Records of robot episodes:
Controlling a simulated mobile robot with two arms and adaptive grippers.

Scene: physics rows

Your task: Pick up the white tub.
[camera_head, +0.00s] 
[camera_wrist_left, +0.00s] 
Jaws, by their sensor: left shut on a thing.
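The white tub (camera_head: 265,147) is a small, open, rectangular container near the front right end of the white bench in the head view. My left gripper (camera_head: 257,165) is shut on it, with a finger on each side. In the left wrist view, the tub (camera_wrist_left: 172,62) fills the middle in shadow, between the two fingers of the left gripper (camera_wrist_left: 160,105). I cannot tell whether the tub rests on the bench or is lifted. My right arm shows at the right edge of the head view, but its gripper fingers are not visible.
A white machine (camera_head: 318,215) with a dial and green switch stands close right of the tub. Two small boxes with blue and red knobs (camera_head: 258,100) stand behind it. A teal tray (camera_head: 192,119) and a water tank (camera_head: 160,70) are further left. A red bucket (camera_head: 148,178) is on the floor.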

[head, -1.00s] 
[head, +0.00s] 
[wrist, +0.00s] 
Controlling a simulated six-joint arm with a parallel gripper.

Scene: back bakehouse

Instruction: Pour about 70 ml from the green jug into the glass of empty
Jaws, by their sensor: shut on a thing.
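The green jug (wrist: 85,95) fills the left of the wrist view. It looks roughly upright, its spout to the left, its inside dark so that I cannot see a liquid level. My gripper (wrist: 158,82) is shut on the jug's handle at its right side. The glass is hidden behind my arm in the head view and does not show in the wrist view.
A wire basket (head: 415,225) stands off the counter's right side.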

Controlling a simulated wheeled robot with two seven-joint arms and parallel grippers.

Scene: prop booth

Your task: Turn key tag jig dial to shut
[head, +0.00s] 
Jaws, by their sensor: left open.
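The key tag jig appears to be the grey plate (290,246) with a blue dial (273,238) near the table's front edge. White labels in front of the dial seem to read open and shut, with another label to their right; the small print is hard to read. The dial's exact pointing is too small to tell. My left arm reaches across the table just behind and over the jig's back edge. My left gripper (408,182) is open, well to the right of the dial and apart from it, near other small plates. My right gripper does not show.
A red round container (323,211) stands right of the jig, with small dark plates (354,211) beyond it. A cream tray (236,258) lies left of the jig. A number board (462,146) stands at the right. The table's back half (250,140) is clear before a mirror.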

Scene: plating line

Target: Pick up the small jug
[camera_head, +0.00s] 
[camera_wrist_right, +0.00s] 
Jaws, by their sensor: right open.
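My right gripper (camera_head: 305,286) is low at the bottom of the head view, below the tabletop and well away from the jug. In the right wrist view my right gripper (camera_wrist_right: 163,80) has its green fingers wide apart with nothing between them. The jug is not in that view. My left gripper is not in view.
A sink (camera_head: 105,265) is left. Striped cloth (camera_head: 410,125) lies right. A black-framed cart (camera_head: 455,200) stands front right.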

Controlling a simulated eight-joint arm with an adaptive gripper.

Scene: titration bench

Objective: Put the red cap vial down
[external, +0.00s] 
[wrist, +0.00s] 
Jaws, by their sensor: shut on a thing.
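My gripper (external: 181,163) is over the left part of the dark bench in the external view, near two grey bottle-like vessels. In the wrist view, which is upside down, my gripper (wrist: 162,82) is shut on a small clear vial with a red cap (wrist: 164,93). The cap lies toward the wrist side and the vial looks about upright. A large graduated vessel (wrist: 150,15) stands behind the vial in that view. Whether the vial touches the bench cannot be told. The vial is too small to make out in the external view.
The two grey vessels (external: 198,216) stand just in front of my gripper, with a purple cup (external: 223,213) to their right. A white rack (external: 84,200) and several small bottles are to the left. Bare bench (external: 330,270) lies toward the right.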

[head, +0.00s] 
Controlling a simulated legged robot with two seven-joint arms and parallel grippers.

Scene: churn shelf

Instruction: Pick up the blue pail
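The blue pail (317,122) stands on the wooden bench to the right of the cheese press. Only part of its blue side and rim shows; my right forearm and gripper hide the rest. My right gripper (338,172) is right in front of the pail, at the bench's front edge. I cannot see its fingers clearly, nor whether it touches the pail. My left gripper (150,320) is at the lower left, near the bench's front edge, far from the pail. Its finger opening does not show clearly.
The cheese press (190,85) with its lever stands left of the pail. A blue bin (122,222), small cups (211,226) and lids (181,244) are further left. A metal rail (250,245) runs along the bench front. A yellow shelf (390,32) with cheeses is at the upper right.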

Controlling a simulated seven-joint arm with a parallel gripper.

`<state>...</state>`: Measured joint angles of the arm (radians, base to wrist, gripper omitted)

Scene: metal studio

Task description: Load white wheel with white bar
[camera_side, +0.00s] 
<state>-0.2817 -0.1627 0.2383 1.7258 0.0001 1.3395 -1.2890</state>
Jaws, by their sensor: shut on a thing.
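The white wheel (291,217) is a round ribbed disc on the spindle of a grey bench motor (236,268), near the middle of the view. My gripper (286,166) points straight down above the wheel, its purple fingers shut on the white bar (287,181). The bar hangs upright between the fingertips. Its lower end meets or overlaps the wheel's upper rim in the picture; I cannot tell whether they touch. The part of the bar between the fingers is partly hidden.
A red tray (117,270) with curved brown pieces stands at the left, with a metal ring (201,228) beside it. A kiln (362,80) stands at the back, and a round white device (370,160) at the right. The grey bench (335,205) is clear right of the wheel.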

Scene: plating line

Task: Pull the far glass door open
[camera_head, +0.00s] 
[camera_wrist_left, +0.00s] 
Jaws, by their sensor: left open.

INSTRUCTIONS FOR THE TASK: Between the line containing "Scene: churn shelf" and the line containing "<state>-0.2817 -0.1627 0.2383" lies the part to return. Return it exactly, counting both of those lines.

RIGHT ANSWER:
Scene: churn shelf

Instruction: Pick up the blue pail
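The blue pail (317,122) stands on the wooden bench to the right of the cheese press. Only part of its blue side and rim shows; my right forearm and gripper hide the rest. My right gripper (338,172) is right in front of the pail, at the bench's front edge. I cannot see its fingers clearly, nor whether it touches the pail. My left gripper (150,320) is at the lower left, near the bench's front edge, far from the pail. Its finger opening does not show clearly.
The cheese press (190,85) with its lever stands left of the pail. A blue bin (122,222), small cups (211,226) and lids (181,244) are further left. A metal rail (250,245) runs along the bench front. A yellow shelf (390,32) with cheeses is at the upper right.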

Controlling a simulated seven-joint arm with a parallel gripper.

`<state>...</state>`: Measured joint angles of the arm (radians, base to wrist, gripper omitted)

Scene: metal studio

Task description: Load white wheel with white bar
[camera_side, +0.00s] 
<state>-0.2817 -0.1627 0.2383 1.7258 0.0001 1.3395 -1.2890</state>

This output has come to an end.